Deacon Nord added that many people come to the weekend as skeptics, but he said it’s rare that anyone leaves without a change of heart.

“There have been people who have experienced changes in their relationships with their spouses. We have a lot of people who come on these weekends who are suffering from addictions of one kind or another. People come with all kinds of brokenness,” he said.

“The object of the weekend is to have an experience of Jesus Christ and to draw closer to him,” he said. “And I would say that most people accomplish that.”

Author: Kristi Anderson

Kristi Anderson is the editor of The Central Minnesota Catholic Magazine for the Diocese of St. Cloud.

3 comments

“There have been people who have experienced changes in their relationships with their spouses.
This statement was the opposite for me. I wasn’t interested in going when my husband went to his Koinonia retreat. He came home saying he coudn’t tell me things that they ask the people at the retreat not to tell. I found this strange. Why would a spiritual retreat ask a husband to keep secrets from their spouse. Needless to say this did change our relationship but in a negative way.

Before God brought me to Koinonia, I had been badly hurt by people I had been on another Christian retreat with. Thankfully, my faith was strong enough then to know it was the evil one inside those people that caused this pain to happen & not the Catholic faith. I prayed about where God had for me to grow in and He brought me to Koinonia!
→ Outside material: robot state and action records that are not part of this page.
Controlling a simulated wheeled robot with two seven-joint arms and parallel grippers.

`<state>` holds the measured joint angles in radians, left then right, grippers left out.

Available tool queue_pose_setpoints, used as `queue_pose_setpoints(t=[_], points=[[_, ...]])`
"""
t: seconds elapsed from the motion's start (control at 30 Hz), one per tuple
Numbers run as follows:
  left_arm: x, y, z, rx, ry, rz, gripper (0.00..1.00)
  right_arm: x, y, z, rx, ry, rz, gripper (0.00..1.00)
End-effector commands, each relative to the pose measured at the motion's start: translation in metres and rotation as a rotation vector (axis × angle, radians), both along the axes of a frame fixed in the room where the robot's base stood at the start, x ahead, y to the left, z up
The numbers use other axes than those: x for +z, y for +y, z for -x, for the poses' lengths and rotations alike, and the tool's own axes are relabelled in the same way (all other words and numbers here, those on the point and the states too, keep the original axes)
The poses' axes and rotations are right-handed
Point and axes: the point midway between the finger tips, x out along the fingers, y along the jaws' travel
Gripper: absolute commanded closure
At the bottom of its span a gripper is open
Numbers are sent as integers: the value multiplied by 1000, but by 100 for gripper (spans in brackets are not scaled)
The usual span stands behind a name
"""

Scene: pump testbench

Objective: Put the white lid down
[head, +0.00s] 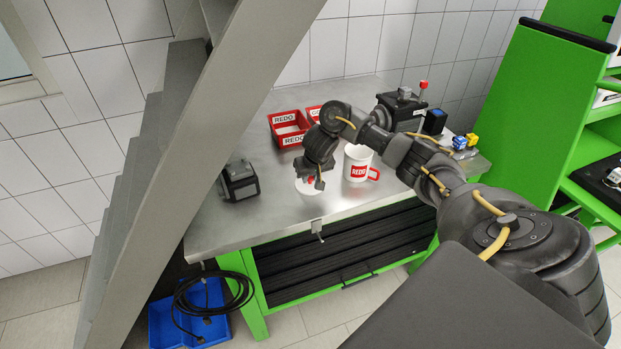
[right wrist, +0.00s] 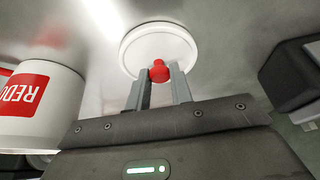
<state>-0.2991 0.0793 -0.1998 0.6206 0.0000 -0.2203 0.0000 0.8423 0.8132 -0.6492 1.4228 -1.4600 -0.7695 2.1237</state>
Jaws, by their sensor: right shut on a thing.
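The white lid (head: 307,187) is round with a red knob. In the head view it is under my right gripper (head: 313,180), over the front of the steel tabletop and left of the white mug (head: 355,164). In the right wrist view the fingers of my right gripper (right wrist: 160,74) are shut on the red knob, with the lid's white disc (right wrist: 158,40) beyond them. I cannot tell whether the lid touches the tabletop. The gripper hides part of it in the head view. My left gripper is not in view.
The mug also shows close by in the right wrist view (right wrist: 35,105). Red bins (head: 288,130) stand behind, a dark block (head: 239,182) to the left, and a dark device (head: 402,108) at the back right. The tabletop (head: 240,222) is bare along the front left.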

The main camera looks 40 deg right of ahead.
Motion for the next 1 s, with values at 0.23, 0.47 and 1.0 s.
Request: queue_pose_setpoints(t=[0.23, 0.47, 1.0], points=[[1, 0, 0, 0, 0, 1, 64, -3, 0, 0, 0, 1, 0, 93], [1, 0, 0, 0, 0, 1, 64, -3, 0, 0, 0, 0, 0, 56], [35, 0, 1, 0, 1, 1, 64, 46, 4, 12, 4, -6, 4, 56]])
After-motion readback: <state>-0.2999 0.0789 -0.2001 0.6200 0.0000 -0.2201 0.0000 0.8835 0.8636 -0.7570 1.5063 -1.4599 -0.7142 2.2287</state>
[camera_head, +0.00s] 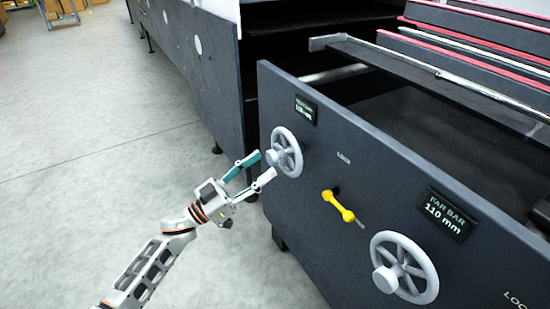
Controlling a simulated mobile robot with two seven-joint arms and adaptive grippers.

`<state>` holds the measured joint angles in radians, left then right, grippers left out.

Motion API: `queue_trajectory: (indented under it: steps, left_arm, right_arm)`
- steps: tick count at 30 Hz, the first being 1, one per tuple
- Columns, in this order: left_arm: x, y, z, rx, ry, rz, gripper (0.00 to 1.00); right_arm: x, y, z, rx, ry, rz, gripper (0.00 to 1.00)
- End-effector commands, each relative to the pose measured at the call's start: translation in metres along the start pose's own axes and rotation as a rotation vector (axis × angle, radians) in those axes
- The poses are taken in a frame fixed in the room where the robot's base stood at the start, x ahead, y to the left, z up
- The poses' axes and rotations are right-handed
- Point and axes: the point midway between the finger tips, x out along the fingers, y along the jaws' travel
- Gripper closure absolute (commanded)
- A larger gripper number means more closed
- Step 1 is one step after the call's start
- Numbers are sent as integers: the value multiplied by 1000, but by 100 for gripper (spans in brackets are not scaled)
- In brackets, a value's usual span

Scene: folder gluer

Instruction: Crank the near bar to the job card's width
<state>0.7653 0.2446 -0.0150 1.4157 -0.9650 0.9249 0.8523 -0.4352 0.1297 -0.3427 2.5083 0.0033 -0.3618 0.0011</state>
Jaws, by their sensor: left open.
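The left grey handwheel (292,140) stands on the dark front panel, with a round crank knob (271,157) on its left side. My left gripper (265,164) is open, with one teal finger and one pale finger pointing at the knob. The fingertips are close to the knob; I cannot tell whether they touch it. The small display (305,109) above this wheel is too small to read surely. A yellow lock lever (338,205) sits right of the wheel, slanting down to the right. My right gripper and a job card are not in view.
A second handwheel (404,267) is at the lower right, under a display (446,214) reading "FAR BAR 110 mm". Long rails (440,72) and red-edged bars lie behind the panel. The grey floor (90,130) at the left is clear, with shelving at the far back.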

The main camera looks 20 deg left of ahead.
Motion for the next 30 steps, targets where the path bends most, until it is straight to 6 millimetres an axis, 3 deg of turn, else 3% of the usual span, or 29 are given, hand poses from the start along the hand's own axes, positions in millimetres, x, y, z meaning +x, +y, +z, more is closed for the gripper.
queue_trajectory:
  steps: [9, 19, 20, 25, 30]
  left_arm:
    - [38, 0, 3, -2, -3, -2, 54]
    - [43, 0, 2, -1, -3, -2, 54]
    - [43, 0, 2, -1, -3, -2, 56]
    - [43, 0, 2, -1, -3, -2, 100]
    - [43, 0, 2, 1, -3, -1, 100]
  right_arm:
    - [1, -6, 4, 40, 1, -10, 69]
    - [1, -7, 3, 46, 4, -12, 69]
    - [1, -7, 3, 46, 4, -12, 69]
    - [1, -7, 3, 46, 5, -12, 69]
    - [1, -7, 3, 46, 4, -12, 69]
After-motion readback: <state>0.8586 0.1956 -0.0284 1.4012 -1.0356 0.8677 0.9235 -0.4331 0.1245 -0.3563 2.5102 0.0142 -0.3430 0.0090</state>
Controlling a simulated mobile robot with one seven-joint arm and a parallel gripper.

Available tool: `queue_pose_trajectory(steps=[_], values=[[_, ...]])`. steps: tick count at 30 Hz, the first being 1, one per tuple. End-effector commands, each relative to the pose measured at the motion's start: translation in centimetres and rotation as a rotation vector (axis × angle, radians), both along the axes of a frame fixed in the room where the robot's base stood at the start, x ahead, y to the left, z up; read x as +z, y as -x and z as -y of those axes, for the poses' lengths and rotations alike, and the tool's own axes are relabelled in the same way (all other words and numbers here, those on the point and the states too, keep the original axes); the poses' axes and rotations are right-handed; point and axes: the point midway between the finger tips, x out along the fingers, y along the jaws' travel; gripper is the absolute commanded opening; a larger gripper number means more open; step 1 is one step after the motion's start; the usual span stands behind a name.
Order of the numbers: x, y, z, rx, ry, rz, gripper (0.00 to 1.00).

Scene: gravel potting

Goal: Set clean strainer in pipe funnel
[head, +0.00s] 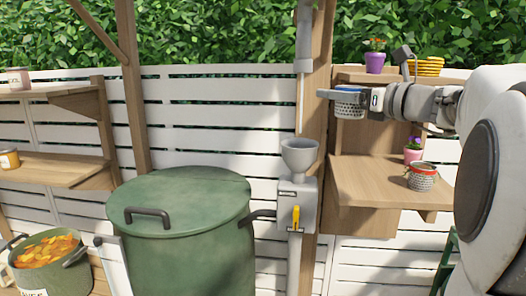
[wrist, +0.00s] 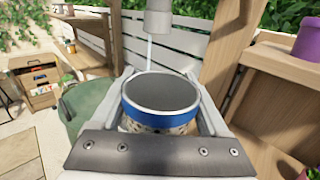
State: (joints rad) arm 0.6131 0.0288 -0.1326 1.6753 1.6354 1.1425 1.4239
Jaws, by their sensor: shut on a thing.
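My gripper (head: 330,95) is shut on a strainer with a blue band (head: 349,103), held upright in the air to the right of the post. In the wrist view the blue-banded strainer (wrist: 160,120) sits between the two fingers, its inside grey and seemingly empty. The grey pipe funnel (head: 299,156) stands on a grey box on the pipe, below and left of my gripper. A second strainer with a red band (head: 422,177) stands on the lower right shelf, with dark stuff at its top. The funnel is hidden in the wrist view.
A grey downspout (head: 304,50) hangs above the funnel, a thin pale streak below it. A wooden post stands behind the funnel. A large green lidded barrel (head: 180,215) is at left. The right shelf (head: 385,185) and a purple flowerpot (head: 375,62) are near my arm.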

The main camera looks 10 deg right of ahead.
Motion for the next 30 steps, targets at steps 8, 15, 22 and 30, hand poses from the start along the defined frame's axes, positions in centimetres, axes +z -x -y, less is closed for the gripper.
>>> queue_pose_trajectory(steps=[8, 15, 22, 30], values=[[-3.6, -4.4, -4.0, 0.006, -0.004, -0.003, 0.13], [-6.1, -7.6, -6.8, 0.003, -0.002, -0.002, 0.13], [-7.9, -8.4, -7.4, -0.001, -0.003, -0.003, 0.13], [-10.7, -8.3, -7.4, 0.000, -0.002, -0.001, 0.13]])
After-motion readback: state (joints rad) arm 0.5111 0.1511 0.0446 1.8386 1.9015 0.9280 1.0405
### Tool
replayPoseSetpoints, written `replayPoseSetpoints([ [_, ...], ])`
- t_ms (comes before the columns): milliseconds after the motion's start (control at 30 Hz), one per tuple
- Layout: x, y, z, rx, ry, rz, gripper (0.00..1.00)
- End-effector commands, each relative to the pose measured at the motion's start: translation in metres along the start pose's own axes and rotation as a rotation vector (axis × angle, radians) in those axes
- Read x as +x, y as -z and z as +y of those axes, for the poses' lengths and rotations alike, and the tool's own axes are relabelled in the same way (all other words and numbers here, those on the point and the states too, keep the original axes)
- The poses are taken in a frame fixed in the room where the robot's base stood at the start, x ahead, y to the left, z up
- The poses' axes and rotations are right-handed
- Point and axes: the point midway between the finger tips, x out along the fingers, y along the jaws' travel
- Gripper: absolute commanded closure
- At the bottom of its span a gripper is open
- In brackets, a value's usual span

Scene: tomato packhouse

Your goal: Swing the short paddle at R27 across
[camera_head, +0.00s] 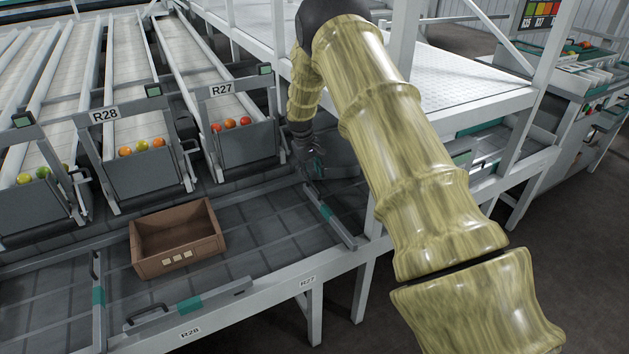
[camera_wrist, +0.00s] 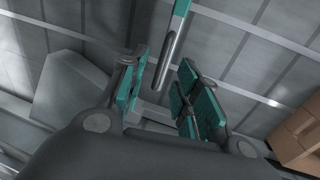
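My gripper (camera_head: 315,168) is low over the belt at the paddle's far end. In the wrist view my gripper (camera_wrist: 162,92) is open, its teal finger pads apart on either side of a grey bar (camera_wrist: 168,58) with a teal part, which looks like the paddle or its handle. A gap shows beside each finger; whether anything touches is unclear.
An open brown crate (camera_head: 175,268) stands on the belt to the left. The R28 paddle (camera_head: 215,297) lies along the front rail. The R27 chute (camera_head: 247,143), with several tomatoes, is behind. A white-framed platform (camera_head: 470,90) is at right. Belt between crate and paddle is clear.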

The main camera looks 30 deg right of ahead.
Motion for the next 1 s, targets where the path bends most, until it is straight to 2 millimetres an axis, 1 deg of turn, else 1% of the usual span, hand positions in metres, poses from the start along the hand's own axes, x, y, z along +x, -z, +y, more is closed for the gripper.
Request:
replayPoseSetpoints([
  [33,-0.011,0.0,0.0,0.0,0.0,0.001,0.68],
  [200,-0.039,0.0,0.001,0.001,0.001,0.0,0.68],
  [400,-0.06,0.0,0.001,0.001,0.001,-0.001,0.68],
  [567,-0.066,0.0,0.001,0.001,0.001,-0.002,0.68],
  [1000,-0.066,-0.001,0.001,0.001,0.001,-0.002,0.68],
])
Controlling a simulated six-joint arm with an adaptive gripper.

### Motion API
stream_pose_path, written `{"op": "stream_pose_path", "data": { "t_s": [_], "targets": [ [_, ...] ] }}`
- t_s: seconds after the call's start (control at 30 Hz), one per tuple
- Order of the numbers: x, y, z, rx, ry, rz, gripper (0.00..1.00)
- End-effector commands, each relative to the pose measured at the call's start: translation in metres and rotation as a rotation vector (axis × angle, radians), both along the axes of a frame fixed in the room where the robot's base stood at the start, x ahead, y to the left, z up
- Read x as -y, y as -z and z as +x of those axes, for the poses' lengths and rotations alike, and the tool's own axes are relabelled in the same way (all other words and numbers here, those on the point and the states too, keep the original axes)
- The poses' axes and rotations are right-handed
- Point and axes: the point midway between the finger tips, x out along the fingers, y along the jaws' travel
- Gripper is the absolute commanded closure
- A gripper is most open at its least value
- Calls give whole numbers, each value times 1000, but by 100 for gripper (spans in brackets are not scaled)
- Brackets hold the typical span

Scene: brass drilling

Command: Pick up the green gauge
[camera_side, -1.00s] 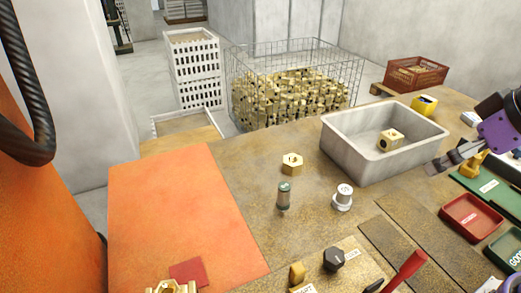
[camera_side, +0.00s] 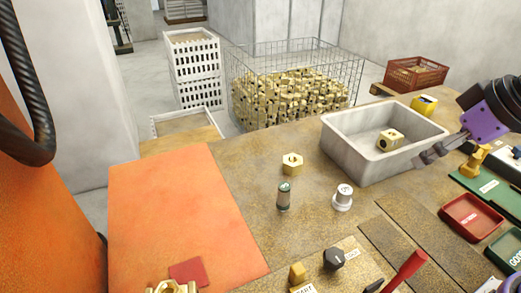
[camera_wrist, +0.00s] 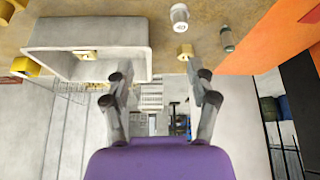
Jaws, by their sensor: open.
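The green gauge (camera_side: 284,196) is a small grey-green cylinder standing upright on the brown bench in the side view. In the wrist view it (camera_wrist: 227,38) is at the upper right, near the orange sheet. My gripper (camera_side: 428,156) hangs at the right by the grey bin, well away from the gauge. In the wrist view my gripper (camera_wrist: 158,72) has its two fingers spread with nothing between them.
A white knob-like part (camera_side: 343,197) and a brass nut (camera_side: 292,163) stand near the gauge. The grey bin (camera_side: 345,158) holds a brass block (camera_side: 390,139). Red tray (camera_side: 470,217) is at right. The orange sheet (camera_side: 175,215) is bare over most of its area.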

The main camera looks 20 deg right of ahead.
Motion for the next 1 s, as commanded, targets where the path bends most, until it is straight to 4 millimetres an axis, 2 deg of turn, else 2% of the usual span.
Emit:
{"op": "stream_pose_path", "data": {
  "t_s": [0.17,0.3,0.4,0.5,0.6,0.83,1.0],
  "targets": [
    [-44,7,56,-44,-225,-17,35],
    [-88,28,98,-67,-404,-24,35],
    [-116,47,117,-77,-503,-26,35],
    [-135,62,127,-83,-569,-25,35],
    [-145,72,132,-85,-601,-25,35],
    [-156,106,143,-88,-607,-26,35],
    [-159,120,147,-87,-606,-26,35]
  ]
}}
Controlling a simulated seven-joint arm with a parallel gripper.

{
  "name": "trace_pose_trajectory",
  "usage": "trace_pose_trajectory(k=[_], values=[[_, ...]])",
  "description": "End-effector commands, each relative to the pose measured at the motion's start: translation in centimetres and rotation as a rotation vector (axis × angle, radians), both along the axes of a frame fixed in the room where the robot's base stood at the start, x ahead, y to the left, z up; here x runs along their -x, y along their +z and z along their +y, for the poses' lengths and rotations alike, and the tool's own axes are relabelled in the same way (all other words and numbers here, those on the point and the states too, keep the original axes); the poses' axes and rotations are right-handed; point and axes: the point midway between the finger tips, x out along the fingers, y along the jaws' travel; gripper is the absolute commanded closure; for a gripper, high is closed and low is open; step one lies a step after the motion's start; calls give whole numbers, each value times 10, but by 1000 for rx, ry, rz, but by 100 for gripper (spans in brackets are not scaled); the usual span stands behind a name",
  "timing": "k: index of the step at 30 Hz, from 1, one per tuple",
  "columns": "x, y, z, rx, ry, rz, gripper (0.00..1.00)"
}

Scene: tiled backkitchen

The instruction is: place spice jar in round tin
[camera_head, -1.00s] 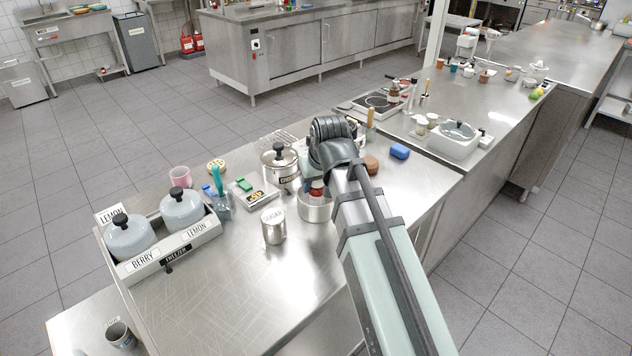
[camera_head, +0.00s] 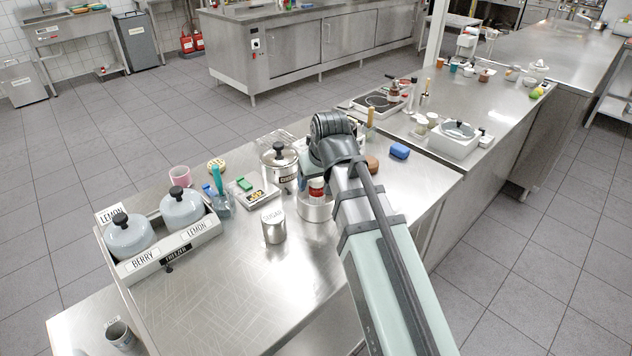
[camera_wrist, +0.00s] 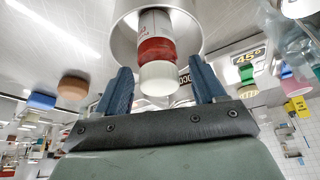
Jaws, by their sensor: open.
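The spice jar (camera_head: 317,190), with a red band and pale label, stands inside the round tin (camera_head: 315,212), a shiny metal pot on the steel counter. In the wrist view the jar (camera_wrist: 155,45) shows its white end towards me, and the tin's wall (camera_wrist: 188,22) surrounds its far part. My gripper (camera_wrist: 162,80) is open, with one blue finger on each side of the jar's white end and a visible gap to both. Whether the jar leans slightly is hard to tell.
A labelled metal canister (camera_head: 273,226) stands left of the tin, and a lidded pot (camera_head: 280,165) stands behind it. A brown round object (camera_head: 371,164) and a blue block (camera_head: 399,151) lie to the right. The counter in front is clear.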

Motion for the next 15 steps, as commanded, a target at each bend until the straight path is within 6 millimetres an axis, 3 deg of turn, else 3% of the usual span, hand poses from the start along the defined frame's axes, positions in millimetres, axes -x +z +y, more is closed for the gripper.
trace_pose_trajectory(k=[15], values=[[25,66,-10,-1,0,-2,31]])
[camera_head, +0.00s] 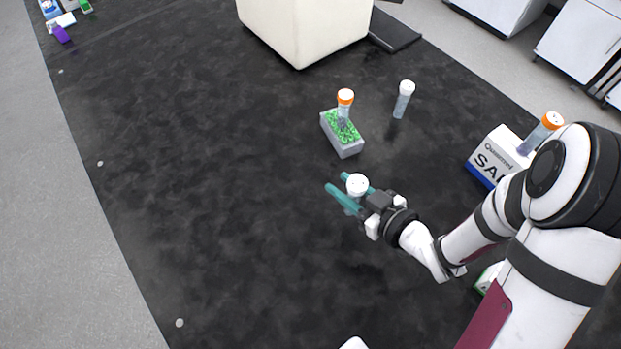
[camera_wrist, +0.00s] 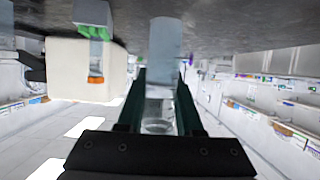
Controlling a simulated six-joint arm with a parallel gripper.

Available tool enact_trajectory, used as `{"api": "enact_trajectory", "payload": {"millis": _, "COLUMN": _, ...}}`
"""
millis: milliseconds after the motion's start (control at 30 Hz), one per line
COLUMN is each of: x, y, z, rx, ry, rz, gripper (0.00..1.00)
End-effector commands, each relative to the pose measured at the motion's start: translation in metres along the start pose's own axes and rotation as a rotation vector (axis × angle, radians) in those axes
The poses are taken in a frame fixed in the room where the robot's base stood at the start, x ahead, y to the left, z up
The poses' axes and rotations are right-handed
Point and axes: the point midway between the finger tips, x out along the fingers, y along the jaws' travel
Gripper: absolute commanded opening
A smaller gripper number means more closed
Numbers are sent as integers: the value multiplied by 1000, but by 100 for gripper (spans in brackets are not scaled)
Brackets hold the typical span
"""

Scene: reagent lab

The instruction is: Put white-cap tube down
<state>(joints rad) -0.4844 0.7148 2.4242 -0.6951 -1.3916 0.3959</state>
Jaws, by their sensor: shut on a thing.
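My gripper (camera_head: 337,181) has its teal fingers closed around a white-cap tube (camera_head: 357,184) at the middle of the black table. The tube is roughly upright with its cap above the fingers. In the upside-down wrist view, the clear tube (camera_wrist: 165,45) runs between the fingers toward the dark tabletop. I cannot tell whether its base touches the table. A second white-cap tube (camera_head: 403,98) stands on the table farther back, apart from my gripper.
An orange-cap tube (camera_head: 345,98) stands in a small grey rack with a green top (camera_head: 348,147) just behind my gripper. A white-and-blue box (camera_head: 493,158) and another orange-cap tube (camera_head: 541,133) are at right. A cream block (camera_head: 300,30) stands at the back. The table left of my gripper is clear.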

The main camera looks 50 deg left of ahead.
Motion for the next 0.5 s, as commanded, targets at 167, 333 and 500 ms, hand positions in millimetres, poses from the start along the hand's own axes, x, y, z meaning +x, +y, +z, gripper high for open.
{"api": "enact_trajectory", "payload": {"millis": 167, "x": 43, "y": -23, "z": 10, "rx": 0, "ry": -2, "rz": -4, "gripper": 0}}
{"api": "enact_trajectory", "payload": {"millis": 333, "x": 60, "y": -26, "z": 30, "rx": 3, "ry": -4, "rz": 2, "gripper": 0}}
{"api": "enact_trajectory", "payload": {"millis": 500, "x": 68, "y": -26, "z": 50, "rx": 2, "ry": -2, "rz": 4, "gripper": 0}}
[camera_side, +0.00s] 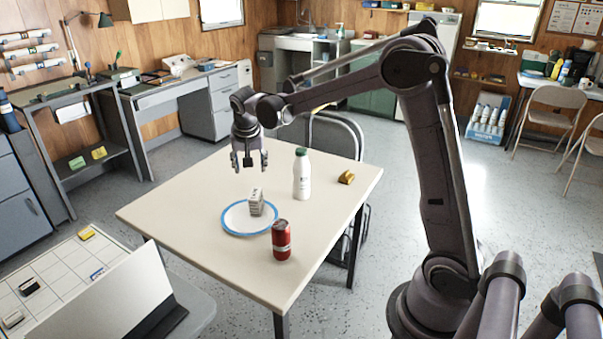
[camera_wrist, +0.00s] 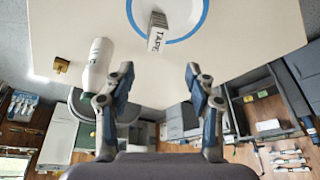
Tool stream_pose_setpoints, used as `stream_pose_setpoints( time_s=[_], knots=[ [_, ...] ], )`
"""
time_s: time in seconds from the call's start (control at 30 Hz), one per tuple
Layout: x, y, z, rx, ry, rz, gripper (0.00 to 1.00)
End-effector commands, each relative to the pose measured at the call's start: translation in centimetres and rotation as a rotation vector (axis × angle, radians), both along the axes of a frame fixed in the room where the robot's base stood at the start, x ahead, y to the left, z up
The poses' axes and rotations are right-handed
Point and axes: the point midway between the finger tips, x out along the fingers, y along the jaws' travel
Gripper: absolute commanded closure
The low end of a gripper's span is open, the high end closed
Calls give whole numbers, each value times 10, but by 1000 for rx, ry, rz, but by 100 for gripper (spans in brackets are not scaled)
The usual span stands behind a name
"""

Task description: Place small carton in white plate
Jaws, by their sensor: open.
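The small carton (camera_side: 256,202) is a grey-white box standing upright on the white plate (camera_side: 237,217), near its back right side. The plate has a blue rim and lies on the table. In the wrist view the carton (camera_wrist: 158,32) shows the letters "TAPE" and overlaps the blue rim of the plate (camera_wrist: 190,12). My gripper (camera_side: 249,166) is above the table behind the plate, clear of the carton. In the wrist view its two fingers (camera_wrist: 160,85) are spread wide with nothing between them.
A white bottle with a green cap (camera_side: 302,175) stands right of the carton, and a red can (camera_side: 281,240) stands in front of the plate. A small yellow-brown object (camera_side: 347,177) lies near the table's right edge. The left part of the table (camera_side: 165,212) is clear.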

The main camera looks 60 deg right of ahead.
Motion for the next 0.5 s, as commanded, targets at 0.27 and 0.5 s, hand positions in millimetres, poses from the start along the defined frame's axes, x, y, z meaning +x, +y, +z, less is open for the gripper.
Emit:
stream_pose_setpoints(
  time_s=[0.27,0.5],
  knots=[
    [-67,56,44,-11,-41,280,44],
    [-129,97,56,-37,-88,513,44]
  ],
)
My first weekend, I was the youngest person there, but I was treated as an equal adult, with equal opinions and life experiences. I knew this was where God wants me to be! My closest friends today are people I’ve met on Koinonia, as I have been back to serve on countless weekends since my first, 8 years ago. SO THANKFUL FOR THIS PROGRAM!!!

As someone who has come to this Koinonia retreat, it gave me a renewed spirit which I hadn’t taken care of for years previously, and it prepared me to depend on the one Being when tragedy came into our family, and I’ve learned to always seek out God, because He gives me what I need to live day to day. I wouldn’t have it any other way.